Diversity is essential, former MI5 head tells Charity Finance Summit

18 Oct 2017 News

Eliza Manningham-Buller, chair of the Wellcome Trust and former head of MI5

Charities with diversity at their heart will make better decisions, the former head of MI5 told an audience of charity finance professionals yesterday.

Baroness Eliza Manningham-Buller - – now chair of the Wellcome Trust – was delivering the opening keynote at the Charity Finance Summit, Civil Society Media’s annual conference.

She said that leadership didn’t have to be templated, and that leaders did not need successful role models to be successful themselves.

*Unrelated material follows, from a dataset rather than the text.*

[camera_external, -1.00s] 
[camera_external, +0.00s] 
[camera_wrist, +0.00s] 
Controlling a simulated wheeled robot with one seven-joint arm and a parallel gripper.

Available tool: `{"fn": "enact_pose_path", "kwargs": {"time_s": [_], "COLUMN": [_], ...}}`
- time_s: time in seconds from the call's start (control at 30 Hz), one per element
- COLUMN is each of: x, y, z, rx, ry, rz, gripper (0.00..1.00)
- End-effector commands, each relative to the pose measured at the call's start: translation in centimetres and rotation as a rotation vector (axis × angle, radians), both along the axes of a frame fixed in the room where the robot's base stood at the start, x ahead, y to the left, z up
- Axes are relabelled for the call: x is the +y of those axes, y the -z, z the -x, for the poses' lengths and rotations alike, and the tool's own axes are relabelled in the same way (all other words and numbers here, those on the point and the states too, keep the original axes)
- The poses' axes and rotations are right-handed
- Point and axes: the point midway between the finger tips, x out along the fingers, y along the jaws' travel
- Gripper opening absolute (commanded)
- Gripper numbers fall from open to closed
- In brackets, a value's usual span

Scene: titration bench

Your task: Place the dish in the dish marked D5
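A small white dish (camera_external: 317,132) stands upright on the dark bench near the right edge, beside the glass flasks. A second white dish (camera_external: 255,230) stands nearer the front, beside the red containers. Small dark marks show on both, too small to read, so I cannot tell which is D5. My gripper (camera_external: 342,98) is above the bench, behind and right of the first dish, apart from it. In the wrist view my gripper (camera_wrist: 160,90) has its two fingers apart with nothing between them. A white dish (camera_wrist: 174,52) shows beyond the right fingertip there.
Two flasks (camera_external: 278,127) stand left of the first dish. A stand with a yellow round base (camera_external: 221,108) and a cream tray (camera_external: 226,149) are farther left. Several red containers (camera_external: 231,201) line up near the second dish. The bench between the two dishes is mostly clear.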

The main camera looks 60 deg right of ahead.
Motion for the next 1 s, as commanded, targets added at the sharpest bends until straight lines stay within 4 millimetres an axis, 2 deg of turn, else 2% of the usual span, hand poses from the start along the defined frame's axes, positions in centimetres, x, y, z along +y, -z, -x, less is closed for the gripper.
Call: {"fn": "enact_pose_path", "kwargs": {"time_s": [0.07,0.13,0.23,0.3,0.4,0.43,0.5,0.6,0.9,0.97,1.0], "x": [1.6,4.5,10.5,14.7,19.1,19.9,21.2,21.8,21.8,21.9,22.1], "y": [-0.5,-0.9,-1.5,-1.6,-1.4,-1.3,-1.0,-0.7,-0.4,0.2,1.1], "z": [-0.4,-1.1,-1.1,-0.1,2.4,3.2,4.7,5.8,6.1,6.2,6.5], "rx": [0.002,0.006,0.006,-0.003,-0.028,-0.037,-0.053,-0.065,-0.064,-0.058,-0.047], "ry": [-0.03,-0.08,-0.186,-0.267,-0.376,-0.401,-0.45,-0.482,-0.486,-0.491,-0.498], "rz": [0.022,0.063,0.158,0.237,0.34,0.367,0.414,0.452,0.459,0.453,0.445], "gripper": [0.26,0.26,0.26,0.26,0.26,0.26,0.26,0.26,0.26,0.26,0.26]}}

She said that it was important that charity leadership and governance included diversity of thought, and said that MI5 had been improved when professionals from different organisations had been seconded, because they brought in different viewpoints and skills.

She also stressed that it was important to do things your own way – and that if you were a woman, you did not need to do things the same way as a man to be successful.

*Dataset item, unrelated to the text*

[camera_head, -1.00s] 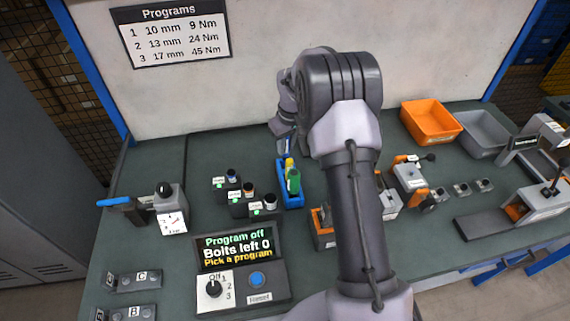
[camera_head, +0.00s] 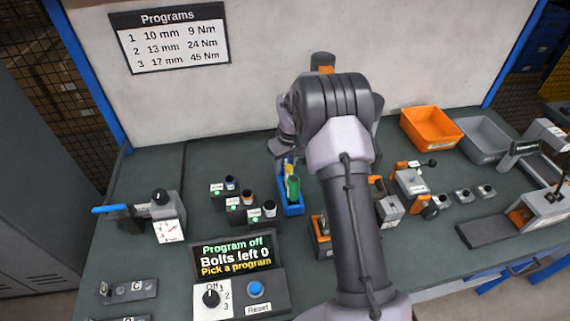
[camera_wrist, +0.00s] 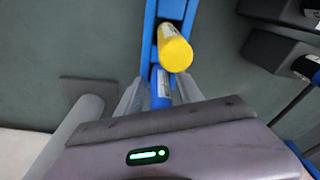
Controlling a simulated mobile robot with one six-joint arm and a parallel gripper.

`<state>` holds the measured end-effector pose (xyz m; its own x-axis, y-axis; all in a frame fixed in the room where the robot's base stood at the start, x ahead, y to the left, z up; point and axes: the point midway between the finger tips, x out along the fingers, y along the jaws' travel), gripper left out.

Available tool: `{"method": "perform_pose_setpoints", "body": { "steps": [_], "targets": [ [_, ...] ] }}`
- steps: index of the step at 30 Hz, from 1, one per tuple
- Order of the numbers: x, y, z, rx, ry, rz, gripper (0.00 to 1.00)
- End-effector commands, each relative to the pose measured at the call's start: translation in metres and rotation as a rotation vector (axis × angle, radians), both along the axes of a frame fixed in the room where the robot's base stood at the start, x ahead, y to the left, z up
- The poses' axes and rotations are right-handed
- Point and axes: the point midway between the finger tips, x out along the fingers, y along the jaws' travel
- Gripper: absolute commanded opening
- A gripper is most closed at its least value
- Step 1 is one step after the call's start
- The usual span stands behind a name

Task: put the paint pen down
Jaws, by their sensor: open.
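A blue tray (camera_head: 292,209) stands on the bench and holds a yellow pen (camera_head: 289,168) and a green pen (camera_head: 293,187). In the wrist view the blue tray (camera_wrist: 148,45) runs up from the gripper, with the yellow pen (camera_wrist: 174,50) standing in it. A blue pen (camera_wrist: 160,86) with a pale label is between my gripper's fingers (camera_wrist: 160,95). The fingers are open, one on each side of it. The blue pen's lower end is hidden. In the head view my arm hides most of the gripper.
A control box (camera_head: 240,285) is in front. An orange bin (camera_head: 430,128) and a grey bin (camera_head: 484,138) are at the back right.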

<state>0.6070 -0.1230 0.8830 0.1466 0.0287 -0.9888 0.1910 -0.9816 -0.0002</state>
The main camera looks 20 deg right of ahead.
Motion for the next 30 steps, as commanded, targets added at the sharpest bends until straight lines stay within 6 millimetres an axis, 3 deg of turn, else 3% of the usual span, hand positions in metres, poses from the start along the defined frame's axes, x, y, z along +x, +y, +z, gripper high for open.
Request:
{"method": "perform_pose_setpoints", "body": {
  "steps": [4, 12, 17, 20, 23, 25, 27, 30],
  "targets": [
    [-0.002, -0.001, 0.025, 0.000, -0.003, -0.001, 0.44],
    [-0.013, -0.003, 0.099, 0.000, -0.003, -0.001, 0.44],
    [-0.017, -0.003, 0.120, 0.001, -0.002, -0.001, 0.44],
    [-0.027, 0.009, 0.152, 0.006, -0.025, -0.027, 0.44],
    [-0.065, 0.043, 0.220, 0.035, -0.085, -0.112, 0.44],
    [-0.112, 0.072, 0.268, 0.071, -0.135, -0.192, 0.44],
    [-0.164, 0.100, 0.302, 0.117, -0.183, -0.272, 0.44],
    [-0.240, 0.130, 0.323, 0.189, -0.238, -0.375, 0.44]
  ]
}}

“As leaders of organisations you want diversity,” she told delegates. “Your competence as an organisation comes from having a diverse range of views. You have a much richer decision-making process.”

She said it had been useful that her predecessor and successor had been different from her.

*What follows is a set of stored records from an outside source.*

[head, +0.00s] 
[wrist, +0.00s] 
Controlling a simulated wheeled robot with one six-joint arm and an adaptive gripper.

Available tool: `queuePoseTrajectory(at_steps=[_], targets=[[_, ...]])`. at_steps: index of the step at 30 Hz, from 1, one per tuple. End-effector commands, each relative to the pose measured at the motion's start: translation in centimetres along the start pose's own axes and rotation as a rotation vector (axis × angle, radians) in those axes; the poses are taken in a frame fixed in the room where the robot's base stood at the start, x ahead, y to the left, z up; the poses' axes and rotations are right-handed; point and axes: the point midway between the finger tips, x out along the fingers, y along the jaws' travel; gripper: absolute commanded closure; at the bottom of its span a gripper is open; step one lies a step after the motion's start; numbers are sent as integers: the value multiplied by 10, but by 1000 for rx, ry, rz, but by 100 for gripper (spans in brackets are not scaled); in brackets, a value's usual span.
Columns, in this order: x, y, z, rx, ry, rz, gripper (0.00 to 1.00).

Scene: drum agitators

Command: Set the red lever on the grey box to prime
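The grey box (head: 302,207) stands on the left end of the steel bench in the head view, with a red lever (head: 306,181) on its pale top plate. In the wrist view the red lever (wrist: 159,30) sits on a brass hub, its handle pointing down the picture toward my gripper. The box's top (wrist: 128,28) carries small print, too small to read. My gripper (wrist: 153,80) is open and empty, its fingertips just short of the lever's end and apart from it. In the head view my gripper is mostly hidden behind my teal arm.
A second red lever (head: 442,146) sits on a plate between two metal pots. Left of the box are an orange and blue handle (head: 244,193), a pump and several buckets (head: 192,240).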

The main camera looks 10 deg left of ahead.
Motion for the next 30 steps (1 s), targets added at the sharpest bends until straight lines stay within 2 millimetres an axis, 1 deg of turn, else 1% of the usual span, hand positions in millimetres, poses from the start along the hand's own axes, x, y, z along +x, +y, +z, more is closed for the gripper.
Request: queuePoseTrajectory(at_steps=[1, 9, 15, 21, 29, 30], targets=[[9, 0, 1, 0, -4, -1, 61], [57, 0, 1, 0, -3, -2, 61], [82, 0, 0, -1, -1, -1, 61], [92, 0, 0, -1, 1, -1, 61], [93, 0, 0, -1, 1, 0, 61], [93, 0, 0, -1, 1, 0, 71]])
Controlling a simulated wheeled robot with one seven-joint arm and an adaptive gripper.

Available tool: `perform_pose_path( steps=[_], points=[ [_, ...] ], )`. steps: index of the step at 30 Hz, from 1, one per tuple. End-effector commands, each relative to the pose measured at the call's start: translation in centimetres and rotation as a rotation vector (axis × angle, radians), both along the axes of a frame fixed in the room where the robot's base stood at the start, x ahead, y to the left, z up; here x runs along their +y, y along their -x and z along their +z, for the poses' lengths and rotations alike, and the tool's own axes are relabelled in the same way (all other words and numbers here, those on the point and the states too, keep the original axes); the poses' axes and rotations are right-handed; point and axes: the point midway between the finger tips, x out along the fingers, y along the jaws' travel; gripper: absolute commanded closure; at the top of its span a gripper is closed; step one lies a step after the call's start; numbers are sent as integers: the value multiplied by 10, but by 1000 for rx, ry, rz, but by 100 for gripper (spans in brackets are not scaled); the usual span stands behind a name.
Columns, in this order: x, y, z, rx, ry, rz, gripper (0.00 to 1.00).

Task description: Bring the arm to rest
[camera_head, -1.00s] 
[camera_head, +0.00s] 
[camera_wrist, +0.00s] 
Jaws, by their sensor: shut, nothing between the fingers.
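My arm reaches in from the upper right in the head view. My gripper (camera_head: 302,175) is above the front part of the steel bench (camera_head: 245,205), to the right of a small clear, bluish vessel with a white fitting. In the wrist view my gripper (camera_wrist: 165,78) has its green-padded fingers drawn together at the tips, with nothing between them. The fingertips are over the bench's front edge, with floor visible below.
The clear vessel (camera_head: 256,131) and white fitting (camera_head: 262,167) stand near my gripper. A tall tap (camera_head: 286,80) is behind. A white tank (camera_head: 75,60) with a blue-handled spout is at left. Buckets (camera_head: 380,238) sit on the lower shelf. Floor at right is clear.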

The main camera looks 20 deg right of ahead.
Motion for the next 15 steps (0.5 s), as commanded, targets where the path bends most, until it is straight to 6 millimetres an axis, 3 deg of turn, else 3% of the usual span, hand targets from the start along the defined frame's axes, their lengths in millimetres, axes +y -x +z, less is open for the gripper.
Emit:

“I made the mistake of thinking at the Wellcome Trust that I couldn’t do the top job because I wasn’t a male businessman,” she said. “I thought you needed to know the finance better. But I had different talents.

“Trying to have a role model who you model yourself on is disastrous. Women are always told we need role models. We don’t. That’s not to say that you can’t look at leaders and say ‘They did that well’ and copy that. But you should also think ‘They didn’t do that well and I’m not going to do it like that’.”

She also told delegates to be suspicious of the idea that because something had not worked, that meant someone had failed.

“The Daily Mail believes that if anything goes wrong there must have been failure,” she said. “But sometimes you do everything right and the correct answer is only clear with hindsight.”

She said that it was inevitable that everyone made mistakes.

“It’s become a myth that you can’t make mistakes,” she said. “We all make mistakes. What matters is how you handle it.”

She said that anyone in a leadership position should be suspicious of trying to know everything.

“Leadership needn’t be lonely,” she said. “It’s only lonely if you stick yourself on a pedestal and pretend you know all the answers. If you take yourself too seriously, you will find that your staff don’t take you seriously at all.

“As a leader the people who are most valuable are those who give you feedback.”